The Congress had begun to show signs of revival last year when it swept the Lok Sabha and Assembly bypolls. Though leaders from both BJP and the Congress had then attributed the bypoll wins to sympathy for the Congress due to the demise of Virbhadra Singh, a former six-term CM and one of Himachal’s tallest leaders – Virbhadra’s wife, Pratibha Singh had won the Mandi Lok Sabha bypoll and is currently the state Congress chief – there were clear signs even then of unemployment and anger against the BJP among the state’s apple growers developing into major poll issues.

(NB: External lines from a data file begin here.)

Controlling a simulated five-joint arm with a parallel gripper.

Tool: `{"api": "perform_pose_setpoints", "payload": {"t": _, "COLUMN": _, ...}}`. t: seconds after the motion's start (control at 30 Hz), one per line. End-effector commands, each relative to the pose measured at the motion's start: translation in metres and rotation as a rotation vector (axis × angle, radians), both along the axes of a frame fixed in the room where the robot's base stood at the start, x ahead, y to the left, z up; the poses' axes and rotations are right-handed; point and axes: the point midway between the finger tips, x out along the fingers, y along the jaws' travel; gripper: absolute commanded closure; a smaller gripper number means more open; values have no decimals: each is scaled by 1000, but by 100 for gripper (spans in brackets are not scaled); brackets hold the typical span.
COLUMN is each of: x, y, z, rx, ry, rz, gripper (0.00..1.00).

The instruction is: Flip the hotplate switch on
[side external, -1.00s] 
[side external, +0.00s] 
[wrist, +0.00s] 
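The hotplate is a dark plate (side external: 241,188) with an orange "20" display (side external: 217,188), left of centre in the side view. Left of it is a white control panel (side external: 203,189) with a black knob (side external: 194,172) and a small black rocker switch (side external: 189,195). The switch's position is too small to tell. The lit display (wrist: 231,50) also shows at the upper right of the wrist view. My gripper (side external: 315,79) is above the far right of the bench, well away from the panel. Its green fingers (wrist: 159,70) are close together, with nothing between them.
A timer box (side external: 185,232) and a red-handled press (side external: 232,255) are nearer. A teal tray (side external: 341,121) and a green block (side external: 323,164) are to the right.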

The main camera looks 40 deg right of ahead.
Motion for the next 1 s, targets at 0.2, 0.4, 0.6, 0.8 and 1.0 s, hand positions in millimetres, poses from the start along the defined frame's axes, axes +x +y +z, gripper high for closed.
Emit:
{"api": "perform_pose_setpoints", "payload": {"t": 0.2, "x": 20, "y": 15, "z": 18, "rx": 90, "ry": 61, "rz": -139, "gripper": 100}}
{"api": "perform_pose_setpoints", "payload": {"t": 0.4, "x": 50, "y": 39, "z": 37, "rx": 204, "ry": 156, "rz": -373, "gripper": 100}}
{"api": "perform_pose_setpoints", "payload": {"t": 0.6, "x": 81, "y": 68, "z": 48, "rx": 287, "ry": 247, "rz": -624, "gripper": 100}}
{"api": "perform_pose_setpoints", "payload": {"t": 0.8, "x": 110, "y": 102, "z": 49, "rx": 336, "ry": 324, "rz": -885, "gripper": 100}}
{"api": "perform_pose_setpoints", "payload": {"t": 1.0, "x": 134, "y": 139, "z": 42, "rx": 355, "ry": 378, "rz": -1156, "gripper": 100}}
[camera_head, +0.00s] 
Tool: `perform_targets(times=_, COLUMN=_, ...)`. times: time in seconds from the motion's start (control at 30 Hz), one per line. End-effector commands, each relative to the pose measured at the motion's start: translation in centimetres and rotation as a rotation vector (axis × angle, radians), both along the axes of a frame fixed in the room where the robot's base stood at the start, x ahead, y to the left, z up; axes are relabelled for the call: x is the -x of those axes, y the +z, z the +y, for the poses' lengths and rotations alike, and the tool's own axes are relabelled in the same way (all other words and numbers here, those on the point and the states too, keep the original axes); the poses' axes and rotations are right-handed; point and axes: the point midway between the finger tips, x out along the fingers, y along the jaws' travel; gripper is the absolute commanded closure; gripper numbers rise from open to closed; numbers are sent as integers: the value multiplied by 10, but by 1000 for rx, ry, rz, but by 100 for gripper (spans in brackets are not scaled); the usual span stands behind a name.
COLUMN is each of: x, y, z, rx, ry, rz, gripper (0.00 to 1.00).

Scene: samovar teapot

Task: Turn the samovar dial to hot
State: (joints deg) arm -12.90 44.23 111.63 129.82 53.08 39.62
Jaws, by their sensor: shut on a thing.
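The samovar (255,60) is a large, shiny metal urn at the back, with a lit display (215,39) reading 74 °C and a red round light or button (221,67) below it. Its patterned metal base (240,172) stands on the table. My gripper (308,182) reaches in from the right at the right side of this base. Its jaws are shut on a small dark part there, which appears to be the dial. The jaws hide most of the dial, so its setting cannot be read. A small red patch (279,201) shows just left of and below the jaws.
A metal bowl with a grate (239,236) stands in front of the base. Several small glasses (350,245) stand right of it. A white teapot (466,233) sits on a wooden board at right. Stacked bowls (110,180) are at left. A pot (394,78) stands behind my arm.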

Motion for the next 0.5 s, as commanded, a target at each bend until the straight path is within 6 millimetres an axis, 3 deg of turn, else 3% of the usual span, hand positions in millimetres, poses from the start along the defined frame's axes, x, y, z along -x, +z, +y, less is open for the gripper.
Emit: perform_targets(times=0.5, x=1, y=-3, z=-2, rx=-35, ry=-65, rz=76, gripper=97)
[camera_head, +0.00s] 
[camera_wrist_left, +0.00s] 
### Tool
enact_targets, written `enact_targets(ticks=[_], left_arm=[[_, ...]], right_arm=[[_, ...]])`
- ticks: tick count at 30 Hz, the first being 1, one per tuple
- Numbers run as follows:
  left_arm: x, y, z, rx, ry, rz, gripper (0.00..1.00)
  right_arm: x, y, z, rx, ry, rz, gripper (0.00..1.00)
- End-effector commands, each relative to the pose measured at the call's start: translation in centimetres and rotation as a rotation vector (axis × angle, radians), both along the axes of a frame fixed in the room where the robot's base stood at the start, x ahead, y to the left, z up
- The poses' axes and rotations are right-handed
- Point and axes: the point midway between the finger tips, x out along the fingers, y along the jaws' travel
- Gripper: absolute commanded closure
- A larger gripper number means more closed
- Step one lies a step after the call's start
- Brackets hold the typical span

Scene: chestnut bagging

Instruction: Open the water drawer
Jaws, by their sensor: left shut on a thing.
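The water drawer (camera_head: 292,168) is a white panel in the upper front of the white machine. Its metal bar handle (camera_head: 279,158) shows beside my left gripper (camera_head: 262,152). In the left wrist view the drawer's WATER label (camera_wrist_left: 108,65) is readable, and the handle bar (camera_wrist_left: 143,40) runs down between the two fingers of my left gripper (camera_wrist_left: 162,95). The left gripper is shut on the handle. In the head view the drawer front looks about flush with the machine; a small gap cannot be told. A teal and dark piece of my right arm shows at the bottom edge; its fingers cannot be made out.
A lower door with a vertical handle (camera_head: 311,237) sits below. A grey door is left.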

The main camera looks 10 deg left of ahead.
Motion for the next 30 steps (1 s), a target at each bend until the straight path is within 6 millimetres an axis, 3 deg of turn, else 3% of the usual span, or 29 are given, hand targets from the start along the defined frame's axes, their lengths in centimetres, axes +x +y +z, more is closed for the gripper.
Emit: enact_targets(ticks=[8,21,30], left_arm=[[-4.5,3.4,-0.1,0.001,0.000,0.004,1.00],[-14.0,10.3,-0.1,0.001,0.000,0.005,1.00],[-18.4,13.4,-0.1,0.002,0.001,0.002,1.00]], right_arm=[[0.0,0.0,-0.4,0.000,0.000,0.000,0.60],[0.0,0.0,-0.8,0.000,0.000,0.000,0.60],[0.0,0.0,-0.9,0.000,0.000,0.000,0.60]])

The Congress in Himachal has always been a divided house with multiple chief ministerial aspirants. The BJP had hoped that this running internal feud between Congress factions led by Pratibha Singh, Anand Sharma, Sukhwinder Sukhu and some others along with the Aam Aadmi Party’s foray into Himachal politics would ultimately grant the saffron party a clear electoral edge.

However, the Congress seems to have finally realised the importance of prioritising an election victory over settling internal feuds. It went into elections without projecting any CM candidate; asserting repeatedly on the merit of collective leadership, and ensured that barring stray incidents of infighting over candidate selection and unnecessary veiled attacks by Pratibha Singh against her intra-party rivals, the campaign largely stayed on point.

Priyanka addressed nearly half a dozen rallies over the past month and, on the last day of campaigning conducted door-to-door canvassing in Shimla, while nudging all 68 party candidates to simultaneously carry out ‘Vijay Ashirwad’ rallies in their respective constituencies.

The AAP gives up

The AAP, which had started with some promise of making electoral in-roads into Himachal earlier this year after it swept the Assembly polls in neighbouring Punjab in March, seems to have given up midway on its ambition of winning the hill state. Though Kejriwal did address some well-attended rallies in the state, the party’s campaign never really took off while several of its state-unit leaders defected to the BJP or the Congress.